Für die StA Wien ist die Entscheidung des OLG eine ziemliche Blamage, vor allem wenn man bedenkt, dass sie sieben Jahre lang ermittelt und an der Anklage gebastelt hat.

StA Wien vernimmt weiter

Die vergangenen Monate hat sie jedenfalls dazu genützt, die aufgetragenen Aufgaben nachzuholen und – wie vom OLG gefordert – die Rechtsvertreter und Wirtschaftsprüfer der Bank einvernommen oder deren Stellungnahmen eingeholt. Konkret mussten die Rechtsanwälte Georg Schima, Lothar Wiltschek und Georg Diwok sowie Wirtschaftsprüfer von Deloitte der StA Wien Rede und Antwort stehen.

Ob die StA Wien nun neues Futter für die Anklage bekommen hat, wird sich bald zeigen.

Die Meinl Bank fühlt sich durch die Darlegungen der Zeugen jedenfalls uneingeschränkt darin bestätigt „dass die gegenständlichen Vorwürfe der StA Wien haltlos sind.

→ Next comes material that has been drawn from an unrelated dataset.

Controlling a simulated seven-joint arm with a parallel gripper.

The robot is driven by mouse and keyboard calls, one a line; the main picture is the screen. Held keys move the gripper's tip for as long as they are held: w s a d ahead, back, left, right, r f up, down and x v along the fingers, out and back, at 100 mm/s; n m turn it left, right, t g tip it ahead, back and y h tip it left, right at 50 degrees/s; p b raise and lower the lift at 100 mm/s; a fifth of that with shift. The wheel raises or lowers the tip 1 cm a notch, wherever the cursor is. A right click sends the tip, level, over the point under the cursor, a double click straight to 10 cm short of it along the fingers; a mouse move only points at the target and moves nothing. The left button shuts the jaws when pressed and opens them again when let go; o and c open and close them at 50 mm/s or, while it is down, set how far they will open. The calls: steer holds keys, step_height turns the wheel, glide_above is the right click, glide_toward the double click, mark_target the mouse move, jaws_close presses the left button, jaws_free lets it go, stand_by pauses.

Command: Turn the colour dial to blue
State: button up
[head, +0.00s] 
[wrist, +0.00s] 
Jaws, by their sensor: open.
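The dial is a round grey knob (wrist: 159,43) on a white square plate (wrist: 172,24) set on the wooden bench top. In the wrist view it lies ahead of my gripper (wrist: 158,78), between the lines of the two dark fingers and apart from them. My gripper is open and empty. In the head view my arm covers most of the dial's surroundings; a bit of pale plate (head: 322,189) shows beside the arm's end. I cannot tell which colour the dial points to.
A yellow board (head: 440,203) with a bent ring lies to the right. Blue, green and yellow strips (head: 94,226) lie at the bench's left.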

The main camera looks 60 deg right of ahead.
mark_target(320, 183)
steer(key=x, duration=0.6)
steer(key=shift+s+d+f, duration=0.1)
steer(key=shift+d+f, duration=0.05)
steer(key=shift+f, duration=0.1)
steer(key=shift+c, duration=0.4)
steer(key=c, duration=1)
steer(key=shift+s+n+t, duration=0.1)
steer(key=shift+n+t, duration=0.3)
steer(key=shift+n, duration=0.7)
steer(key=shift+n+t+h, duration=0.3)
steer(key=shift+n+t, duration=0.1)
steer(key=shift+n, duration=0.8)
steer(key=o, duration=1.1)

Das Nichtvorliegen eines strafbaren Verhaltens tritt damit noch deutlicher zum Vorschein“, heißt es in dem Einstellungsantrag (er liegt der „Presse“ vor) von Weinzierls Rechtsanwalt, Christof Dunst.

Der Aussage ihres Rechtsanwalts Georg Schima misst die Bank besondere Bedeutung zu, denn er habe umfassende Wahrnehmungen von allen Faktoren gehabt, die für die Beurteilung der Rechtsrisken relevant gewesen seien.

Das bestätigte Schima auch. Anders als die StA Wien in der Anklage ausgeführt hatte, gab Schima an, dass ihm all jene Dokumente zur Verfügung gestellt worden seien, die für die Einschätzung der Sach- und Rechtslage und der Beurteilung der Prozessrisken wesentlich und notwendig waren.

Ob die Bank im Jahresabschluss das potenzielle Haftungsrisiko mit 250 Mio. Euro hätte beziffern müssen, auch dazu nahm Schima in seiner Einvernahme am ersten Juli Stellung. Sein Fazit: Nein. Es hätte „den Charakter von Kaffeesudlesen gehabt, damals eine auch nur einigermaßen verlässliche Prognose darüber zu treffen, wie hoch das mögliche Anspruchsvolumen sein würde, welche Erfolgswahrscheinlichkeit für die Geltendmachung dieser Ansprüche anzusetzen gewesen wäre und welcher Art diese Ansprüche alle sein könnten“.